The entries below should be quoted exactly, with no pictures carried over.

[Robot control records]
※ ※ ※

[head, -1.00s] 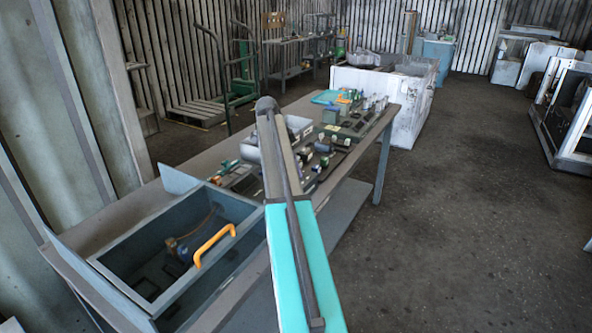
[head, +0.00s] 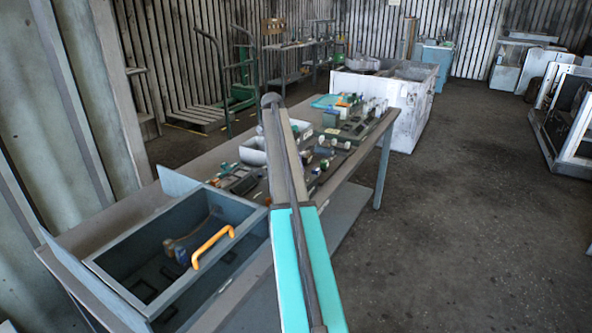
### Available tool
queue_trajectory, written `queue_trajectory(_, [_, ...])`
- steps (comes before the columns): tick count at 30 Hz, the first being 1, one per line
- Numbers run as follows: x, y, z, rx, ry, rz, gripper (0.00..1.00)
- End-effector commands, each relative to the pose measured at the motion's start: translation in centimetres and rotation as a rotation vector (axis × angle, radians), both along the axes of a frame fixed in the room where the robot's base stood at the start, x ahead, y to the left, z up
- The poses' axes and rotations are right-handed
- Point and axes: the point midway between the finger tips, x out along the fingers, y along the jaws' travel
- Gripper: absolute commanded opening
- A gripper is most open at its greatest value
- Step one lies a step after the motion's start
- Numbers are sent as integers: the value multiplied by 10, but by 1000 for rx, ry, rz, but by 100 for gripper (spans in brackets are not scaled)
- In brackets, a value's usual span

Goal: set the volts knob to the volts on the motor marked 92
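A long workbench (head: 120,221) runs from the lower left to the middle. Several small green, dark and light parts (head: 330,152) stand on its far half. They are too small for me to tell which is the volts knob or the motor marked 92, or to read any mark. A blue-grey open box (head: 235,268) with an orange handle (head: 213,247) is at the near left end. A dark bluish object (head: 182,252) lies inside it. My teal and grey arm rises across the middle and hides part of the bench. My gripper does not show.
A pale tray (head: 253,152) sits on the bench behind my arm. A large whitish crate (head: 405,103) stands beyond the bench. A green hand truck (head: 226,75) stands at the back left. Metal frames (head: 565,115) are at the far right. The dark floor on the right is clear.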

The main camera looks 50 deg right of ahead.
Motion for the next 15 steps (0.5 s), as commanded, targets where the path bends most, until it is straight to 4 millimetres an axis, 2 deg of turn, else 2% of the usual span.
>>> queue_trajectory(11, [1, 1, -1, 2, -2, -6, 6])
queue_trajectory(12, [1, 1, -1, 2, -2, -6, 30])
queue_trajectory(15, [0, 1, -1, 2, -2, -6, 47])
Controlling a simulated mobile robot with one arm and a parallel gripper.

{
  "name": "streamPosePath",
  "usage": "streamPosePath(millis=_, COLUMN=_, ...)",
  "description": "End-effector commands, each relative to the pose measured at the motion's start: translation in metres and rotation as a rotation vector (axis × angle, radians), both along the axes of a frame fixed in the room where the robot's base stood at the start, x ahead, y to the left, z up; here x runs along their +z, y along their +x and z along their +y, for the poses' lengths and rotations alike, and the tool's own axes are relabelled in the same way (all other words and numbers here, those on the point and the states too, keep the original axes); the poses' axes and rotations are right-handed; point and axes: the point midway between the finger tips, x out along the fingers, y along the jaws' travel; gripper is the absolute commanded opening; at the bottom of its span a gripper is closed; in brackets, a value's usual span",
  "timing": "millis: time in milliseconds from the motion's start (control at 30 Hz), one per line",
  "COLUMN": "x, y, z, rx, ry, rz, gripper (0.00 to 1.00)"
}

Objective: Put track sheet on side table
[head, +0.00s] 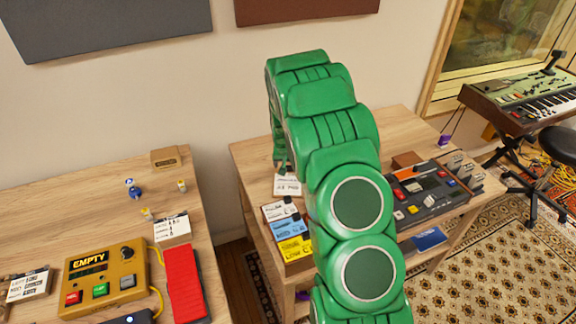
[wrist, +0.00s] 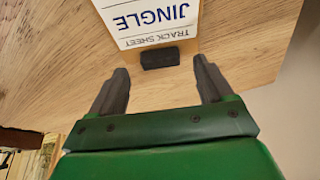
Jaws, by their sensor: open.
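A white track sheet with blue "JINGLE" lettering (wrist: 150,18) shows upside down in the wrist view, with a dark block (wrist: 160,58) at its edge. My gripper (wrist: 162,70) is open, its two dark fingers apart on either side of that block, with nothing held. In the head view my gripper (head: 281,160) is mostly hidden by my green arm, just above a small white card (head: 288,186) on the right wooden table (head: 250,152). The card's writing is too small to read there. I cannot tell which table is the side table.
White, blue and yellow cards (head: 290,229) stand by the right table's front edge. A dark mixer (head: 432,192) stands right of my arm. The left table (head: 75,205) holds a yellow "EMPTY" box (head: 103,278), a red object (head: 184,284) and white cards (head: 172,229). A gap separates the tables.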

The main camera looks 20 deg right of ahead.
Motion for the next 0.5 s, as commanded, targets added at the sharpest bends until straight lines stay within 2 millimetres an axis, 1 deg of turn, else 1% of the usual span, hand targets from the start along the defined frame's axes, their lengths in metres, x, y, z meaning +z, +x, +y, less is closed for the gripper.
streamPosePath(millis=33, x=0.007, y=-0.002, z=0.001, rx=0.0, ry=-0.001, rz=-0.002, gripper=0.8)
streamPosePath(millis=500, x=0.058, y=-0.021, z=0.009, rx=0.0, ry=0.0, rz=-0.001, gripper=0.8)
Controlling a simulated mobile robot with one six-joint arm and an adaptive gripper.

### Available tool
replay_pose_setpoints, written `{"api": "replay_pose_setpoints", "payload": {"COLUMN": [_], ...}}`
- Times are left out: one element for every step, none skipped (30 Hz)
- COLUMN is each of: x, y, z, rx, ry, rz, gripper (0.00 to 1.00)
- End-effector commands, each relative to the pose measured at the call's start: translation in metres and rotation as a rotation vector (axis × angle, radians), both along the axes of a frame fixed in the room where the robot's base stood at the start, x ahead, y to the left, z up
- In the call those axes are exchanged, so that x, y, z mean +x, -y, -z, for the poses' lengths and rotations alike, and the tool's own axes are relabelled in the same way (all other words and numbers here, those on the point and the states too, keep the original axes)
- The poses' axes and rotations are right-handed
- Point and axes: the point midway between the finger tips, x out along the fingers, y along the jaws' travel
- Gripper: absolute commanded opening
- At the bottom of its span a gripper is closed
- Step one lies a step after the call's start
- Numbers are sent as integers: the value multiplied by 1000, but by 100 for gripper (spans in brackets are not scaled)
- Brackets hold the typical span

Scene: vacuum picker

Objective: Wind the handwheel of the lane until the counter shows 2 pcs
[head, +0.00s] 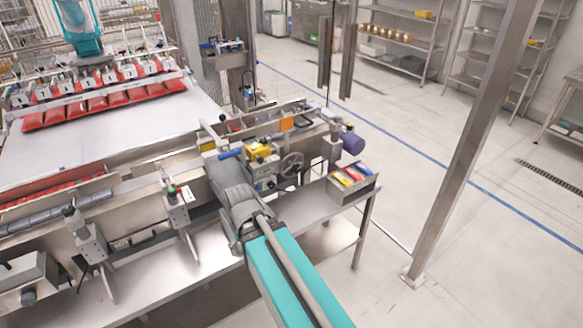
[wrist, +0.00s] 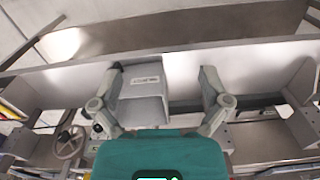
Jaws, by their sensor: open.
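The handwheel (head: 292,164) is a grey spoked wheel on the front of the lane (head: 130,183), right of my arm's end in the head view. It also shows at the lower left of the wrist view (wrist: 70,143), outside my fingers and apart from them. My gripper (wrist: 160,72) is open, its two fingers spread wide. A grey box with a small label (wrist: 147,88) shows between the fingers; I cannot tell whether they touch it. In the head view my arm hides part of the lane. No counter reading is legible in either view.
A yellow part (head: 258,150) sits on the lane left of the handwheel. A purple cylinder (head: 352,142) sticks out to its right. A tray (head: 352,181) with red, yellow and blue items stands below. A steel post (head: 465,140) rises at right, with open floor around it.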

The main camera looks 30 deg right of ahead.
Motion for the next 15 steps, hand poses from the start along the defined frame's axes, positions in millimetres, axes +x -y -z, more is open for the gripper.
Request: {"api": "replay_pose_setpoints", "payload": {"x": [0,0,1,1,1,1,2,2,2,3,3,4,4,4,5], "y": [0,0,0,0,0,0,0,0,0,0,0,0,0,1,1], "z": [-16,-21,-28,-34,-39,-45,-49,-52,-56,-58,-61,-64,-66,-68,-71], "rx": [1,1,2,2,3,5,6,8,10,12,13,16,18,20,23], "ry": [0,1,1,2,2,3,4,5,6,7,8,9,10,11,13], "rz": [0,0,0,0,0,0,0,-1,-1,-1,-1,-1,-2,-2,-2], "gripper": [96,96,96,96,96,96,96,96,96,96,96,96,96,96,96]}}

※ ※ ※

EXERCISE OUTPUT:
[head, -1.00s] 
[head, +0.00s] 
### Available tool
queue_trajectory, written `queue_trajectory(_, [_, ...])`
- steps (comes before the columns): tick count at 30 Hz, the first being 1, one per line
- Numbers run as follows: x, y, z, rx, ry, rz, gripper (0.00..1.00)
- End-effector commands, each relative to the pose measured at the motion's start: translation in centimetres and rotation as a rotation vector (axis × angle, radians), both along the axes of a frame fixed in the room where the robot's base stood at the start, x ahead, y to the left, z up
- The poses' axes and rotations are right-handed
- Point and axes: the point midway between the finger tips, x out along the fingers, y along the jaws' travel
- Gripper: absolute commanded opening
- A gripper is most open at its greatest value
- Step one lies a step after the motion's start
- Numbers are sent as integers: the value multiplied by 10, but by 1000 for rx, ry, rz, but by 100 for gripper (spans in brackets are not scaled)
- In brackets, a value's usual span

Goal: set the volts knob to the volts on the motor marked 92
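A long workbench (head: 120,221) runs from the lower left to the middle. Several small green, dark and light parts (head: 330,152) stand on its far half. They are too small for me to tell which is the volts knob or the motor marked 92, or to read any mark. A blue-grey open box (head: 235,268) with an orange handle (head: 213,247) is at the near left end. A dark bluish object (head: 182,252) lies inside it. My teal and grey arm rises across the middle and hides part of the bench. My gripper does not show.
A pale tray (head: 253,152) sits on the bench behind my arm. A large whitish crate (head: 405,103) stands beyond the bench. A green hand truck (head: 226,75) stands at the back left. Metal frames (head: 565,115) are at the far right. The dark floor on the right is clear.

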The main camera looks 50 deg right of ahead.
Motion for the next 15 steps (0.5 s), as commanded, targets where the path bends most, until it is straight to 4 millimetres an axis, 2 deg of turn, else 2% of the usual span.
>>> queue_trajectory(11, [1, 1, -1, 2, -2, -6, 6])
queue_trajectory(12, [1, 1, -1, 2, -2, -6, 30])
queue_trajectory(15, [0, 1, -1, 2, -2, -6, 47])
Controlling a simulated mobile robot with one arm and a parallel gripper.

{
  "name": "streamPosePath",
  "usage": "streamPosePath(millis=_, COLUMN=_, ...)",
  "description": "End-effector commands, each relative to the pose measured at the motion's start: translation in metres and rotation as a rotation vector (axis × angle, radians), both along the axes of a frame fixed in the room where the robot's base stood at the start, x ahead, y to the left, z up; here x runs along their +z, y along their +x and z along their +y, for the poses' lengths and rotations alike, and the tool's own axes are relabelled in the same way (all other words and numbers here, those on the point and the states too, keep the original axes); the poses' axes and rotations are right-handed; point and axes: the point midway between the finger tips, x out along the fingers, y along the jaws' travel; gripper is the absolute commanded opening; at the bottom of its span a gripper is closed; in brackets, a value's usual span",
  "timing": "millis: time in milliseconds from the motion's start (control at 30 Hz), one per line",
  "COLUMN": "x, y, z, rx, ry, rz, gripper (0.00 to 1.00)"
}

Objective: Put track sheet on side table
[head, +0.00s] 
[wrist, +0.00s] 
Jaws, by their sensor: open.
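A white track sheet with blue "JINGLE" lettering (wrist: 150,18) shows upside down in the wrist view, with a dark block (wrist: 160,58) at its edge. My gripper (wrist: 162,70) is open, its two dark fingers apart on either side of that block, with nothing held. In the head view my gripper (head: 281,160) is mostly hidden by my green arm, just above a small white card (head: 288,186) on the right wooden table (head: 250,152). The card's writing is too small to read there. I cannot tell which table is the side table.
White, blue and yellow cards (head: 290,229) stand by the right table's front edge. A dark mixer (head: 432,192) stands right of my arm. The left table (head: 75,205) holds a yellow "EMPTY" box (head: 103,278), a red object (head: 184,284) and white cards (head: 172,229). A gap separates the tables.

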The main camera looks 20 deg right of ahead.
Motion for the next 0.5 s, as commanded, targets added at the sharpest bends until straight lines stay within 2 millimetres an axis, 1 deg of turn, else 1% of the usual span, hand targets from the start along the defined frame's axes, their lengths in metres, x, y, z meaning +z, +x, +y, less is closed for the gripper.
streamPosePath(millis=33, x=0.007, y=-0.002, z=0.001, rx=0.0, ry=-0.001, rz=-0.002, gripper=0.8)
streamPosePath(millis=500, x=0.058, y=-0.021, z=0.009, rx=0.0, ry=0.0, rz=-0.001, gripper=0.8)
Controlling a simulated mobile robot with one six-joint arm and an adaptive gripper.

### Available tool
replay_pose_setpoints, written `{"api": "replay_pose_setpoints", "payload": {"COLUMN": [_], ...}}`
- Times are left out: one element for every step, none skipped (30 Hz)
- COLUMN is each of: x, y, z, rx, ry, rz, gripper (0.00 to 1.00)
- End-effector commands, each relative to the pose measured at the call's start: translation in metres and rotation as a rotation vector (axis × angle, radians), both along the axes of a frame fixed in the room where the robot's base stood at the start, x ahead, y to the left, z up
- In the call those axes are exchanged, so that x, y, z mean +x, -y, -z, for the poses' lengths and rotations alike, and the tool's own axes are relabelled in the same way (all other words and numbers here, those on the point and the states too, keep the original axes)
- The poses' axes and rotations are right-handed
- Point and axes: the point midway between the finger tips, x out along the fingers, y along the jaws' travel
- Gripper: absolute commanded opening
- At the bottom of its span a gripper is closed
- Step one lies a step after the call's start
- Numbers are sent as integers: the value multiplied by 1000, but by 100 for gripper (spans in brackets are not scaled)
- Brackets hold the typical span

Scene: vacuum picker

Objective: Wind the handwheel of the lane until the counter shows 2 pcs
[head, +0.00s] 
[wrist, +0.00s] 
Jaws, by their sensor: open.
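The handwheel (head: 292,164) is a grey spoked wheel on the front of the lane (head: 130,183), right of my arm's end in the head view. It also shows at the lower left of the wrist view (wrist: 70,143), outside my fingers and apart from them. My gripper (wrist: 160,72) is open, its two fingers spread wide. A grey box with a small label (wrist: 147,88) shows between the fingers; I cannot tell whether they touch it. In the head view my arm hides part of the lane. No counter reading is legible in either view.
A yellow part (head: 258,150) sits on the lane left of the handwheel. A purple cylinder (head: 352,142) sticks out to its right. A tray (head: 352,181) with red, yellow and blue items stands below. A steel post (head: 465,140) rises at right, with open floor around it.

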The main camera looks 30 deg right of ahead.
Motion for the next 15 steps, hand poses from the start along the defined frame's axes, positions in millimetres, axes +x -y -z, more is open for the gripper.
Request: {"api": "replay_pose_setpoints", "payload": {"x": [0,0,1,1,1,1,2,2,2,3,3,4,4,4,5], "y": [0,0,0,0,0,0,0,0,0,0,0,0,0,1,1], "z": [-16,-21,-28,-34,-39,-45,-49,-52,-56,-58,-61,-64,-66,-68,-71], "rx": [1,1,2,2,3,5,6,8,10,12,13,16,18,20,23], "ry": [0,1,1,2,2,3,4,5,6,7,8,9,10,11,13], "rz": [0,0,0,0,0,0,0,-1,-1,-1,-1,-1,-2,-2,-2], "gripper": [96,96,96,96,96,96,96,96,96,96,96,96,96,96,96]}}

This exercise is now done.